Washington, D.C. 20549

SCHEDULE TO
(Amendment No. 3)

Tender Offer Statement Under Section 14(d)(1) or 13(e)(1)
of the Securities Exchange Act of 1934


TRIBUNE COMPANY
(Name of Subject Company (Issuer))

TRIBUNE COMPANY
(Issuer)

Common Stock, Par Value $0.01 Per Share
(including the associated Preferred Share Purchase Rights)
(Title of Class of Securities)

896047 10 7
(CUSIP Number of Class of Securities)


Crane H. Kenney
Senior Vice President,
General Counsel and Secretary
Tribune Company
435 North Michigan Avenue
Chicago, Illinois 60611
(321) 222-9100
(Name, address and telephone number of person authorized to receive notices
and communications on behalf of Filing Persons)


With a copy to:

Edward D. Ricchiuto
Sidley Austin LLP
787 Seventh Avenue
New York, New York 10019
(212) 839-5859
Fax (212) 839-5599


CALCULATION OF FILING FEE

Transaction Valuation*
$1,722,500,000.00
Amount of Filing Fee**
$184,308.00

        *      Estimated for purposes of calculating the amount of the filing fee only, this amount is based on the purchase of 53,000,000 shares of common stock at the maximum tender offer price of $32.50 per share.

        **    The amount of the filing fee, calculated in accordance with Rule 0-11 of the Securities Exchange Act of 1934, as amended, equals $107.00 per million of the value of the transaction.

        ý    Check the box if any part of the filing fee is offset as provided by Rule 0-11(a)(2) and identify the filing with which the offsetting fee was previously paid.
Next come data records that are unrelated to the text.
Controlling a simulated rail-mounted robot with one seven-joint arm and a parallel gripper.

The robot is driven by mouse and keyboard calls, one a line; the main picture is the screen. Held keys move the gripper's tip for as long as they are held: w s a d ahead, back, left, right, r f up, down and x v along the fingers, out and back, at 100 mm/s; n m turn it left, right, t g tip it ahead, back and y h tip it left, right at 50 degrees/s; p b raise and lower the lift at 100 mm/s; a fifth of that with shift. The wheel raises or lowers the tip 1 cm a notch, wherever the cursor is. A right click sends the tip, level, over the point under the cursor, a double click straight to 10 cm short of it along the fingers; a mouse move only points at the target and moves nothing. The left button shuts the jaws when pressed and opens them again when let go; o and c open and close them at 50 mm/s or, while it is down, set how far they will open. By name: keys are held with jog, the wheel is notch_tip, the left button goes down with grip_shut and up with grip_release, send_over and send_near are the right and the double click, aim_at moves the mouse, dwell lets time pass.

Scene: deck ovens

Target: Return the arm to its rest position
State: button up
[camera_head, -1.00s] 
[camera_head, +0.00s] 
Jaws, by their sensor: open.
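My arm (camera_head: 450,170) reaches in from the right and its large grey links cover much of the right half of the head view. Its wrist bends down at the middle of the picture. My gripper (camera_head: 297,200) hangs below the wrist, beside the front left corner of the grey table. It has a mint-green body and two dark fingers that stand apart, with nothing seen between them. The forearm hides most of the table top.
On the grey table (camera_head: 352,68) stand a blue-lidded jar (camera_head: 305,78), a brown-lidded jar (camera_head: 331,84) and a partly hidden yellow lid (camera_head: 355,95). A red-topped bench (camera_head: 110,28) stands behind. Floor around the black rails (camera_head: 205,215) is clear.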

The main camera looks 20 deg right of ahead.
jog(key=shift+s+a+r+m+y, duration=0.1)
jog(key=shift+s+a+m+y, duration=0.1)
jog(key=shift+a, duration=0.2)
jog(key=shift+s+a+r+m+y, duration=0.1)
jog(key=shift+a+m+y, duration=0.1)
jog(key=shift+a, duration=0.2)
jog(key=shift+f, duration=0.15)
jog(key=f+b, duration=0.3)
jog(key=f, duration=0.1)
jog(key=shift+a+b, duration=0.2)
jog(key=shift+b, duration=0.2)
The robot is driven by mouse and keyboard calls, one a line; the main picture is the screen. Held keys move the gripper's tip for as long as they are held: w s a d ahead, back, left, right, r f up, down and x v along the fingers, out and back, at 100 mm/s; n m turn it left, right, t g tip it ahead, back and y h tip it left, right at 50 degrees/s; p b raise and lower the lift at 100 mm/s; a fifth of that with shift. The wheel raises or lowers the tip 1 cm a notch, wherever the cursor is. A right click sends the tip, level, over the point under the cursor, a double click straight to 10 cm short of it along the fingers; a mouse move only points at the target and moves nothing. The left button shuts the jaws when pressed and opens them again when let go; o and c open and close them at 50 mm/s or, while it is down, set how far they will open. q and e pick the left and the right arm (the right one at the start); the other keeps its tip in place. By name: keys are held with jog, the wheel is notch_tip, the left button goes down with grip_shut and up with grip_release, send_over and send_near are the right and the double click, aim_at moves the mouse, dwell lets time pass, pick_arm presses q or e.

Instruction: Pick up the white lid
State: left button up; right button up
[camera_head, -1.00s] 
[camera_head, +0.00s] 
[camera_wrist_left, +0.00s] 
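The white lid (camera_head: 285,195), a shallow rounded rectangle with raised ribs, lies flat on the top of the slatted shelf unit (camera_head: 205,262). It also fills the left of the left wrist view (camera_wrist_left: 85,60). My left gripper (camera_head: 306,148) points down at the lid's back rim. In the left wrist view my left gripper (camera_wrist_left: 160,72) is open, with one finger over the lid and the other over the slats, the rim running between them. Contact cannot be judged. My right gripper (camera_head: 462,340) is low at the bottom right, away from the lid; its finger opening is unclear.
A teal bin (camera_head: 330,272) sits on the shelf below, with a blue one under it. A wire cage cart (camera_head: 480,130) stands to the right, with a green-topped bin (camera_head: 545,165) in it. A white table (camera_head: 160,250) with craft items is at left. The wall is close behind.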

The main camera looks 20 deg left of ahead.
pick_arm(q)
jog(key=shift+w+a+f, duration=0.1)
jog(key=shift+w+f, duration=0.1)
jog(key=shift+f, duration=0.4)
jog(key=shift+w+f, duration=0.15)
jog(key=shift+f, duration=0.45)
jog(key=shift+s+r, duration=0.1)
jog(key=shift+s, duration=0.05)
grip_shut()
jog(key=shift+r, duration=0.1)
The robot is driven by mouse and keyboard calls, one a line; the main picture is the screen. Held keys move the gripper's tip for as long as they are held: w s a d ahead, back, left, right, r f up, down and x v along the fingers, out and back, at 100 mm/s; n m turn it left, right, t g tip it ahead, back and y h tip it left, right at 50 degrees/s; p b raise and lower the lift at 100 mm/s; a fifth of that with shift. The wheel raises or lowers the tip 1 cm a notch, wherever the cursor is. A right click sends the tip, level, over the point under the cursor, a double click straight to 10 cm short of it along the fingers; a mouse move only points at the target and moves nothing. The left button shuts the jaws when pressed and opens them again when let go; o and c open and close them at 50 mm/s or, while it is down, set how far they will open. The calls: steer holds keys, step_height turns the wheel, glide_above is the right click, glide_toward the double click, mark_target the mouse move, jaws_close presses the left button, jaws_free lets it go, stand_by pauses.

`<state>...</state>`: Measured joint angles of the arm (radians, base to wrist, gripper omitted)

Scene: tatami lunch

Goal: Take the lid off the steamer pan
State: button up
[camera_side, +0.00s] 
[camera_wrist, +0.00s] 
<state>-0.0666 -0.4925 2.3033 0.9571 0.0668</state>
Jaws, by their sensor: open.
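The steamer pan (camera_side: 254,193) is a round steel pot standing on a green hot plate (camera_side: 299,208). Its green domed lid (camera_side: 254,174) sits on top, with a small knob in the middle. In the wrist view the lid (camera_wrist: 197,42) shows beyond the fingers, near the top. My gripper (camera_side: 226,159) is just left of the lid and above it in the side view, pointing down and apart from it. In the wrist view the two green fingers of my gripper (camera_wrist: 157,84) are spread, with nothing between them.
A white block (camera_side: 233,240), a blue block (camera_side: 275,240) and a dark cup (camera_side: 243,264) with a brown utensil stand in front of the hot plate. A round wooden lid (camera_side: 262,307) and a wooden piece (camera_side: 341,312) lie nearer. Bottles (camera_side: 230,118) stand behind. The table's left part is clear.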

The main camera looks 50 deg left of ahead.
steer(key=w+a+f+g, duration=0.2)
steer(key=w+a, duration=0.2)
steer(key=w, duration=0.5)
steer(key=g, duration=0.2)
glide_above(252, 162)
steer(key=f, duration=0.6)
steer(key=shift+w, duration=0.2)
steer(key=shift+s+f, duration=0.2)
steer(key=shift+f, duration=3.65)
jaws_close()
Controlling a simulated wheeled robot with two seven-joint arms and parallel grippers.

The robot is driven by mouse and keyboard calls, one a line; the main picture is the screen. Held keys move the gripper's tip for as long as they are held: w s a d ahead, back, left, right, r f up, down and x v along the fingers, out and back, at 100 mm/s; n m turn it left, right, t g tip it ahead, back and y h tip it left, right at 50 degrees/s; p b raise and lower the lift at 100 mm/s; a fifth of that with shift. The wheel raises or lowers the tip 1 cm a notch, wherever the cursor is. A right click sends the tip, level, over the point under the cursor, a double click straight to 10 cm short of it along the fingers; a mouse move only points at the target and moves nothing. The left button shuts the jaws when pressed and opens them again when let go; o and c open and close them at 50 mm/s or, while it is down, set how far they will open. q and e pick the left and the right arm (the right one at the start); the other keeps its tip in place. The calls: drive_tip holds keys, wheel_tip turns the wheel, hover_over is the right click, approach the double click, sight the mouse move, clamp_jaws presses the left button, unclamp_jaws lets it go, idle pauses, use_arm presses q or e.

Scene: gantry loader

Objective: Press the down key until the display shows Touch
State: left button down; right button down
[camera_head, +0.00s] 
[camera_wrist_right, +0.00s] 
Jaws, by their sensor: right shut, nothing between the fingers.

Identify the previous filing by registration statement number, or the Form or Schedule and the date of its filing.

Amount Previously Paid: $184,308.00   Filing Party: Tribune Company

Form or Registration No.: Schedule TO

 

Date Filed: May 30, 2006

        o     Check the box if the filing relates solely to preliminary communications made before the commencement of a tender offer.

        Check the appropriate boxes below to designate any transaction to which the statement relates:

        o     third party tender offer subject to Rule 14d-1.

        ý    issuer tender offer subject to Rule 13e-4.

        o     going private transaction subject to Rule 13e-3.

        o     amendment to Schedule 13D under Rule 13d-2.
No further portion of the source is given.